Related, recent Grits posts:

2 comments:

Anonymous said...

I have a daughter caught up in the driver responsibility fiasco. Yes, she broke the law, and yes, she's been to prison to do time. Now, out on parole on one charge and on probation on another, she has to relie on me to drive her to and from work while she tries to pay ad fees to parole and probation, pay court costs, a crime stoppers fee, a fine and now a drivers responsibility fee. That means I have to be available to drive her to work at 5 pm and go fetch her at 1 am, or she can do like alot of those in her circumstance and break the law by driving w/o a license and insurance. She works 6 days a week and is trying to do the right thing but the State in its infinite wisdom is trying to push her off into that unlawful underground made up of unlicensed uninsured drivers. And people wonder about recedivism and why its so high in our state. Its because the system is stacked against the probationer (or parolee) to fail.

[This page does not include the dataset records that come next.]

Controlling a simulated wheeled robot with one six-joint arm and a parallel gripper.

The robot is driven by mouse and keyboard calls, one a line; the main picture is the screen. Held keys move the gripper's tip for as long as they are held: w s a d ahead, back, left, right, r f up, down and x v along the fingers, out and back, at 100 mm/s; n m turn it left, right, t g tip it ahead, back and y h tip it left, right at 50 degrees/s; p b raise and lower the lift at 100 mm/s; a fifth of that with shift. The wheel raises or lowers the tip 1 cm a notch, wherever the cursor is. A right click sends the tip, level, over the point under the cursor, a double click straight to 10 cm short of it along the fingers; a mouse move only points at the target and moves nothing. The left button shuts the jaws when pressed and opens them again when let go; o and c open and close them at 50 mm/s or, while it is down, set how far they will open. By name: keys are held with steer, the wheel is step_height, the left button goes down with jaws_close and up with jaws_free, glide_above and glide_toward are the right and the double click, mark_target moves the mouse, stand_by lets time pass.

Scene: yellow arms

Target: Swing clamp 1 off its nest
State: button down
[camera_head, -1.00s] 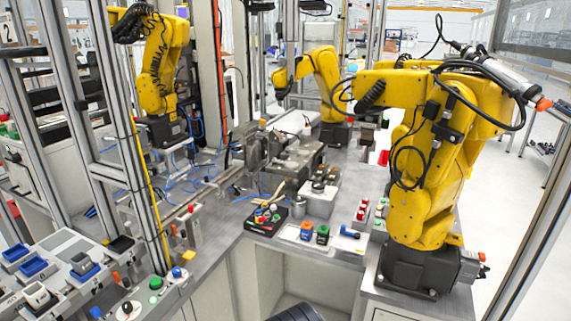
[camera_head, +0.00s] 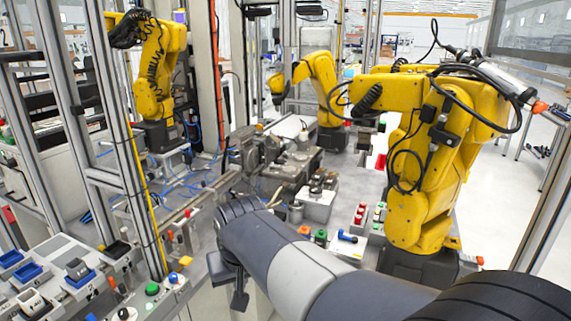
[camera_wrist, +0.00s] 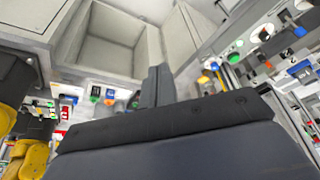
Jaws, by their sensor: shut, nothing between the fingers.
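My gripper (camera_head: 240,287) points down in front of the bench in the head view, fingers together and holding nothing. Its shut fingers also show in the wrist view (camera_wrist: 156,86), against a grey recess. A row of nests stands at the lower left of the head view: blue nests (camera_head: 27,272), a grey block (camera_head: 77,266) on a blue base, and a pale cup-like part (camera_head: 30,301). Small red-tipped parts (camera_head: 112,283) beside them may be clamps. I cannot tell which is clamp 1. The gripper is apart from the nests, to their right.
A button panel with a green button (camera_head: 152,289) lies between the nests and my gripper. A metal frame post with a yellow cable (camera_head: 147,190) stands behind it. A large yellow arm (camera_head: 425,170) stands at the right. My own arm hides part of the bench.

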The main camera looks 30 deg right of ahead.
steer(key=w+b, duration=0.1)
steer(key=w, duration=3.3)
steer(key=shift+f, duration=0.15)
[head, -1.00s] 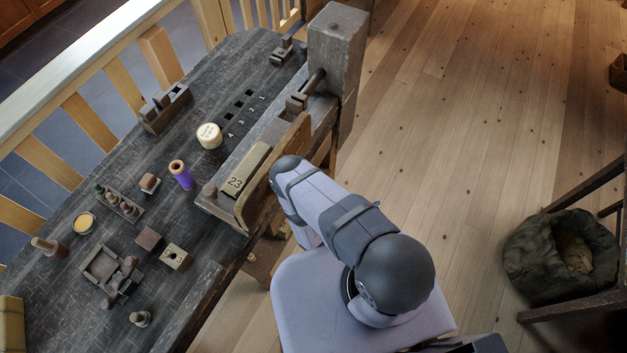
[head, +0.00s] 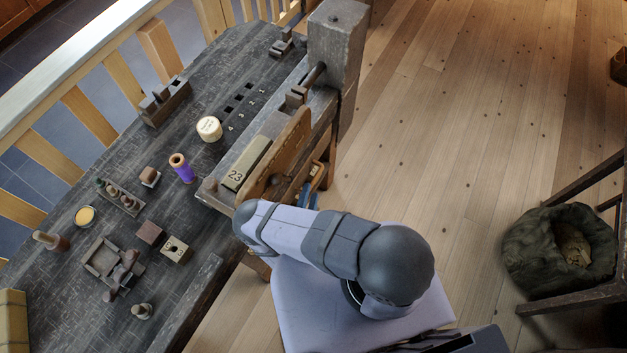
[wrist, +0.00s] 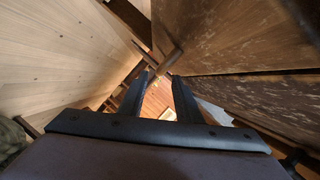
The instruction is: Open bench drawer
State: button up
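In the head view, the dark wooden workbench (head: 75,290) runs from lower left to upper middle. I cannot make out a drawer front there for certain. My arm reaches to the bench's right edge, and my gripper is hidden below it in that view. In the wrist view, my gripper (wrist: 164,82) points away with its two dark fingers apart and a gap between them. A worn brown wooden panel (wrist: 235,40) lies beyond and right of the fingers. A short wooden peg or knob (wrist: 171,59) shows just past the fingertips; I cannot tell whether they touch it.
On the bench stand a purple spool (head: 183,168), a cream round tub (head: 209,129), a block marked 23 (head: 247,163) and several small wooden pieces. A wooden vise (head: 337,45) sits at the far end.

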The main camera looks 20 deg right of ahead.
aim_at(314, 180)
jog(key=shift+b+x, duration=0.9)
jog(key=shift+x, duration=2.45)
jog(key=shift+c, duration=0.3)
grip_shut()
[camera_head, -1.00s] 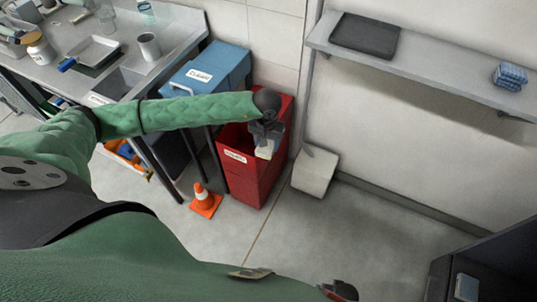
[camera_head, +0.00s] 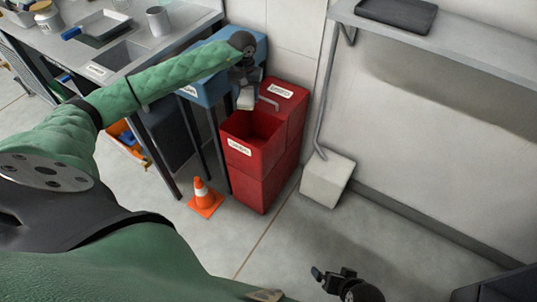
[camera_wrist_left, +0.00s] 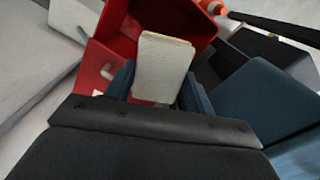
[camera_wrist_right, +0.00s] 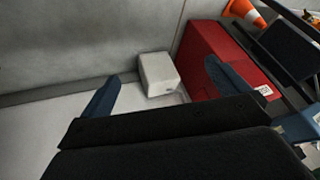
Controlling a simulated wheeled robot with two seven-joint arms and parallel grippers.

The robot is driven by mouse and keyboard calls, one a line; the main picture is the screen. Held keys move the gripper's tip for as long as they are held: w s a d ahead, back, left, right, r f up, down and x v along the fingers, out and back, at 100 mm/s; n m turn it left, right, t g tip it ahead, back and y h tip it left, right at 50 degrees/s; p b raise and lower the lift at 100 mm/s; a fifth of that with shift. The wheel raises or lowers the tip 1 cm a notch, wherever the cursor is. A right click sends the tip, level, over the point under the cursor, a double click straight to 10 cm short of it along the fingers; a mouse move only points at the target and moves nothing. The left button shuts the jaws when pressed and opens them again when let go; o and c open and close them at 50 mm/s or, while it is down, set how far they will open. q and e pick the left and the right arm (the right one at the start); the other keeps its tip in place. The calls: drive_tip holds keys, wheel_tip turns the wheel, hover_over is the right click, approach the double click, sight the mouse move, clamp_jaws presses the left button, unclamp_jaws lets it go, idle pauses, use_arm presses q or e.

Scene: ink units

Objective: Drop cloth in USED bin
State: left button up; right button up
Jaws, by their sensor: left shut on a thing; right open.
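The red bin (camera_head: 262,175) stands on the floor beside the wall, with an open front compartment and a white label on its front. Its label text is too small to read surely. My left gripper (camera_head: 246,92) is above the rear left part of the bin, near the blue bin. It is shut on a pale folded cloth (camera_wrist_left: 163,66), which hangs between the fingers, with the red bin behind and below it in the left wrist view. My right gripper (camera_head: 335,280) is low at the bottom of the head view, open and empty, with its fingers apart in the right wrist view (camera_wrist_right: 160,88).
A blue bin (camera_head: 212,88) stands left of the red one. An orange cone (camera_head: 204,197) is on the floor in front. A white box (camera_head: 327,180) stands right of the red bin. A grey shelf (camera_head: 450,42) juts from the wall.

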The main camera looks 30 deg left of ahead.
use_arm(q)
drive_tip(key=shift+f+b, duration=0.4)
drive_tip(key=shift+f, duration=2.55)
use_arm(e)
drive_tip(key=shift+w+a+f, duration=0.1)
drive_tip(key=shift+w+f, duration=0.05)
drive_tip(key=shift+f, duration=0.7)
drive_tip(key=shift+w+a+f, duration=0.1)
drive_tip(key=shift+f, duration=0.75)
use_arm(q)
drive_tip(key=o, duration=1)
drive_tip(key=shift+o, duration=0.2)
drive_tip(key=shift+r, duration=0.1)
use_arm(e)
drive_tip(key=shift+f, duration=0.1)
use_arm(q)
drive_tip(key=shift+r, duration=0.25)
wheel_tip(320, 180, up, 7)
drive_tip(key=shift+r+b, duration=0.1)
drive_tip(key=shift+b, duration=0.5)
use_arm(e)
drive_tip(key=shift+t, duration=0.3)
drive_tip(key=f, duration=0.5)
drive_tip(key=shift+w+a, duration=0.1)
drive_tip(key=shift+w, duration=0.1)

They are truely a cash crop to some in this state...as are the families.

Driving, But WAY Broke said...

I was enrolled into the DRP two years ago because the City of Dallas imposed an additional fine over top of the already paid Dallas County fine for...wait for it... an almost four year old citation. I still have one year+ of payments scheduled into the program.

Yes, you read that right. The citation was a paid & done deal almost four years prior to Big-D's blatant money grab two years ago.

I would like to know please with whom I must speak or file in order to get this examined for explicit legality by state authorities and, if possible, reimbursement if found to be an illegal action by the City of Dallas.